Spark core原始碼分析之spark叢集的啟動(二)
2.2 Worker的啟動
org.apache.spark.deploy.worker
1 從Worker的伴生物件的main方法進入
在main方法中首先是得到一個SparkConf例項conf,然後將conf和啟動Worker傳入的引數封裝得到WorkerArguments的例項args,下一步就是呼叫startSystemAndActor()方法得到actorSystem例項,在方法內部還建立並開啟屬於Worker的actor,程式碼如下:
main方法
private[spark] object Worker extends Logging {
def main(argStrings: Array[String]) {
SignalLogger.register(log)
val conf = new SparkConf
// 準備了一些啟動Worker服務的引數
val args = new WorkerArguments(argStrings, conf)

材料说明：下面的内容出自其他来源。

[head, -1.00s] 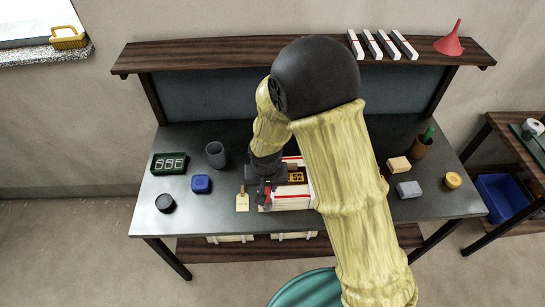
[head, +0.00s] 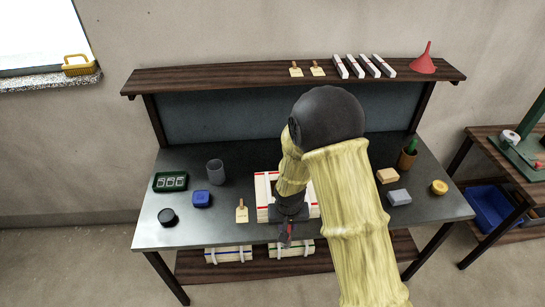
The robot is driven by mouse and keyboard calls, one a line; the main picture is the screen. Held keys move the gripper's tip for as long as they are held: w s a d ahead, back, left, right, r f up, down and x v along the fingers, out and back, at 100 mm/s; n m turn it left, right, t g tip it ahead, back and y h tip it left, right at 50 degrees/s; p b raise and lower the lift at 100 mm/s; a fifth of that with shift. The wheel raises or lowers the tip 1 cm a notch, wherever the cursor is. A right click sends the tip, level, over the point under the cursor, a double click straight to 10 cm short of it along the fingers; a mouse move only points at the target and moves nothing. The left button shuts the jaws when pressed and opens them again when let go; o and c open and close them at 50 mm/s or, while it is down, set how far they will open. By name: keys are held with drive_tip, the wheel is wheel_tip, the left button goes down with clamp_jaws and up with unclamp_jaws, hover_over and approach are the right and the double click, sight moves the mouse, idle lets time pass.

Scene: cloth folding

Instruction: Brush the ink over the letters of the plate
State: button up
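My gripper (head: 285,240) hangs at the front edge of the table, in front of a pale box with red stripes (head: 263,187). A small red piece shows at its fingers; I cannot tell whether it is held. My gripper and wrist cover part of the box, and no lettered plate can be made out there. A small cream piece with a brown handle-like end (head: 242,213), possibly a brush, lies on the table left of my gripper. A black round pot (head: 168,217) stands farther left; whether it holds ink cannot be told.
A blue block (head: 202,199), grey cup (head: 215,172) and green tray with pale marks (head: 171,182) stand left on the table (head: 200,234). Tan block (head: 387,175), grey block (head: 398,197) and yellow tin (head: 439,187) stand right. My arm crosses the right-middle.

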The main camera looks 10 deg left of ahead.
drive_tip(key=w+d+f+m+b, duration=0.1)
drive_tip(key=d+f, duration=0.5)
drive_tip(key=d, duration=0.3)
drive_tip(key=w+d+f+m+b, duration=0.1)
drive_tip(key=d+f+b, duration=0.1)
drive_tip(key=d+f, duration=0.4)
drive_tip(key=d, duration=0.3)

val (actorSystem, _) = startSystemAndActor(args.host, args.port, args.webUiPort, args.cores,
args.memory, args.masters, args.workDir)
actorSystem.awaitTermination()
}
startSystemAndActor()方法,actorSystem.actorOf()如何建立並開啟一個actor在上一篇Master的啟動流程中有分析
def startSystemAndActor(
host: String,
port: Int,
webUiPort: Int,
cores: Int,
memory: Int,
masterUrls: Array[String],
workDir: String,
workerNumber: Option[Int] = None,
conf: SparkConf = new SparkConf): (ActorSystem, Int) = {
// The LocalSparkCluster runs multiple local sparkWorkerX actor systems
val systemName = "sparkWorker" + workerNumber.map(_.toString).getOrElse("")
val actorName = "Worker"
val securityMgr = new SecurityManager(conf)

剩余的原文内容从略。